Brendan Scott, a spokesman for the groups and a lawyer himself, said the effects would be felt by all developers, not merely those who worked with open source software.

He said the wording in the FTA suggested Australia’s software patents law and US laws would be harmonised. "The US patent system for software has been broadly condemned as flawed by many industry observers, even by the former Patent and Trademark Office director himself," Scottt pointed out.

He said any non-trivial piece of software could contain as many as thousands of code processes, algorithms or software modules, any one of which could infringe one or many US software patents.

"Most Australian developers have probably built products which ’infringe’ on US software patents. Introducing a system which makes it simpler for these patent holders to bring such legal hooks into Australia is very damaging to the local industry," Scott said.

He pointed out that Australian developers would face huge fines if they recreated software processes while being unaware of the possibility that they may been patented. "Ignorance of such patents is no excuse. In future, Australian developers may not be able to make any software without the fear of paying ransom," he warned.

Scott said a majority of local developers lacked the money and time needed to check their software code-bases against the tens of thousands of software patents which could flood the market if Australia degraded its stringent software patent laws.

"US patent law allows for the imposition of punitive damages. If Australia adopted a similar law, local developers could be sued for many times more than any actual ’damages’ they may have caused the patent holder, merely as a warning for others," he said.

He said huge software houses had the resources to obtain patents. "The introduction of US-style software patenting will therefore be a one-sided affair, and definitely not in the local industry’s favour," he cautioned.

Even if an Australian developer owned a patent, he or she, in most cases, would not have the money and time to pursue a case against a big company. "Most software patents are owned by huge ICT firms, which keep them to be used when necessary to do an opponent serious damage or for legal leverage in deal negotiation.

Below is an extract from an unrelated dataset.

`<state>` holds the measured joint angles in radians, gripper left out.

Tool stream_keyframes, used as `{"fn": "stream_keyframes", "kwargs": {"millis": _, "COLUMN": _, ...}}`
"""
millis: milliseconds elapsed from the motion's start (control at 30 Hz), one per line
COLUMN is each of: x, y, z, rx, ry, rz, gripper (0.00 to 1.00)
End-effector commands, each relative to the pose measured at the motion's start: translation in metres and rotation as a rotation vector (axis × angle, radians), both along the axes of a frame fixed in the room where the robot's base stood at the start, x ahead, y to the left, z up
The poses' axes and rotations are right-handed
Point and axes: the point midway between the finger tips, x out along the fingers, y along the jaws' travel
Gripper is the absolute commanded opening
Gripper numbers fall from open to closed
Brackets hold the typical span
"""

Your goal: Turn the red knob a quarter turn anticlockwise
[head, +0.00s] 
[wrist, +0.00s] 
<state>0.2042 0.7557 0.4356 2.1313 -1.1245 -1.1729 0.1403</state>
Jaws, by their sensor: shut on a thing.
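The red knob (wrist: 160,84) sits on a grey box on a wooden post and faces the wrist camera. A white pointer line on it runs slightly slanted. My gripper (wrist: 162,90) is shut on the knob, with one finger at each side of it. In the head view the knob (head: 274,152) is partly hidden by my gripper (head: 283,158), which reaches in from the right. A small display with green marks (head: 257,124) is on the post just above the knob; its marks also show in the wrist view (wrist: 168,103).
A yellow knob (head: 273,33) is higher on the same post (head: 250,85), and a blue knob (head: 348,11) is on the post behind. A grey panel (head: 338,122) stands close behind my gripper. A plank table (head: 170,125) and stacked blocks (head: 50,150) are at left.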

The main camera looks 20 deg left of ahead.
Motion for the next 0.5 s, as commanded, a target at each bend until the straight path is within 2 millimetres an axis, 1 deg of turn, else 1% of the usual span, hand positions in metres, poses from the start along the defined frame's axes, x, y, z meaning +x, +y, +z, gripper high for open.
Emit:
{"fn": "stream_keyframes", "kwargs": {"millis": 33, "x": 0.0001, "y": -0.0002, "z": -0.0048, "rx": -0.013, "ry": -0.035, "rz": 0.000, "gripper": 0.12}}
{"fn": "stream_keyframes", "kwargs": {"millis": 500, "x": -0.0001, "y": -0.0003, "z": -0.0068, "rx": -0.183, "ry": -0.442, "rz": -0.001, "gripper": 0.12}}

They are not used to ’extend the art and science’ of technology," Scott claimed.

He was of the opinion that a large number of software patents in the US had been granted for processes or algorithms which are exceptionally vague or, even worse, quite obvious to most competent software development practitioners.

"They should not have been granted in the first place, as they are not ’novel’. By degrading Australia’s patent system to match the US approach we will handicap our local developers needlessly."

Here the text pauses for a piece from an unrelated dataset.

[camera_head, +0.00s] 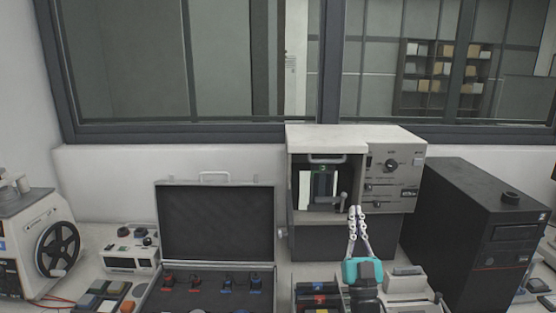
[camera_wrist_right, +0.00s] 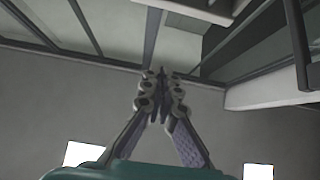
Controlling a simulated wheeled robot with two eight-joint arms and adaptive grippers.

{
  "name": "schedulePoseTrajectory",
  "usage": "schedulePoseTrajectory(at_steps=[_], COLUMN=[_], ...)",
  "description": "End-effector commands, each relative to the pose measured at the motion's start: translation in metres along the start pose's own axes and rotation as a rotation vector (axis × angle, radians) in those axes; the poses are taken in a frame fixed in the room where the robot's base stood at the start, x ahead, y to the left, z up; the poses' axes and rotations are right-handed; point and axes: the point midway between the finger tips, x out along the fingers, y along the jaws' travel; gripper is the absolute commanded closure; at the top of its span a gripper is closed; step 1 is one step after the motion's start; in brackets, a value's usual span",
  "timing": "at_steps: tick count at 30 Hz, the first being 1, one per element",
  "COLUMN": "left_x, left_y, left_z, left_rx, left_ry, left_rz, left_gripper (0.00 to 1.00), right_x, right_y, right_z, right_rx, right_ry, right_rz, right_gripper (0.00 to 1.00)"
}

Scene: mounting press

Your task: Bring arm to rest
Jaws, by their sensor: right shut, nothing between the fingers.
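My right gripper (camera_head: 356,211) points up in front of the mounting press (camera_head: 404,150), a pale box with a dark open chamber at its left and a knob panel at its right. Its fingers are together and hold nothing. In the right wrist view the gripper (camera_wrist_right: 163,72) also shows its fingertips meeting, with the ceiling and walls behind. In the head view the fingertips overlap the lower front of the press; I cannot tell how far apart they are. My left gripper is not in view.
An open black case (camera_head: 217,222) with red and blue items stands left of the press. A reel device (camera_head: 58,249) is at the far left. A dark computer tower (camera_head: 480,230) stands at the right. A low pale device (camera_head: 405,284) sits close to my right gripper.

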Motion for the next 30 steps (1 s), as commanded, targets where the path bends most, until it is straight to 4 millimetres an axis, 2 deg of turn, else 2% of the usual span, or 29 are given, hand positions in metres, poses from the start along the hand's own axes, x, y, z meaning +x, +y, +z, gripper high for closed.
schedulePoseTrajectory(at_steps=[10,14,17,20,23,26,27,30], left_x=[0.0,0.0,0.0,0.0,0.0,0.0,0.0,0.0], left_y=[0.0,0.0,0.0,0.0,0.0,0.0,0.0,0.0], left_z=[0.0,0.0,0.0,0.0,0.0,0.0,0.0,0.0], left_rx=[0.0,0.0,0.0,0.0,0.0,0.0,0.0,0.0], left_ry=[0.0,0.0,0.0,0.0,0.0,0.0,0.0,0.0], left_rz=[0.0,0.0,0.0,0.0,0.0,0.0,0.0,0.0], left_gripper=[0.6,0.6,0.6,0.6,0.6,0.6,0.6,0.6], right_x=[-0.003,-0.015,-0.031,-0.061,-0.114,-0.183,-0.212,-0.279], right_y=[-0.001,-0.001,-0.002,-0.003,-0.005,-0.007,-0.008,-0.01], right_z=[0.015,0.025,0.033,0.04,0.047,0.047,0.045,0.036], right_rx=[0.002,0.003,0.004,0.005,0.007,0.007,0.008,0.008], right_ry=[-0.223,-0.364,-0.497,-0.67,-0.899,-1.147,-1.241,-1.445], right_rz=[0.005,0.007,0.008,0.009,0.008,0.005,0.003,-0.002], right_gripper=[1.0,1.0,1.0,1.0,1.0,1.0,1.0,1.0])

Scott also warned that there were an equal number of issues which would arise with the introduction of DMCA-style legislation, also mandated by the FTA. "...anything which stops academic research into security and which also stops any endeavour towards software interoperability engineering is a serious problem for R & D in this country," he said.

He was referring to the Digital Millennium Copyright Act which was signed into law in the US on October 28, 1998. The DMCA’s stated purpose is to update US copyright laws for the digital age.

Both organisations said they backed the proposals made by David Vaile of the UNSW’s Baker & McKenzie Cyberspace Law and Policy Centre as a means of starting to tackle the problems posed by the FTA.

Vaile’s proposals:

Tighten the criteria for software and ’business process’ patent applications.
Establish a public interest litigation fund to enable Open Source software developers, integrators or users to respond to anti-competitive and tactical patent infringement claims, if they would otherwise be unable to do so.
Official support for global ’prior art’ research projects to assist research of the viability of such claims.
Change the IPaustralia.gov.au page to make lodged patents easier to track, so that developers can protect themselves from bogus patents.
Limit the implementation of controversial DMCA-style laws, to the extent they’d inhibit development of open, compatible tools for common file formats and networks.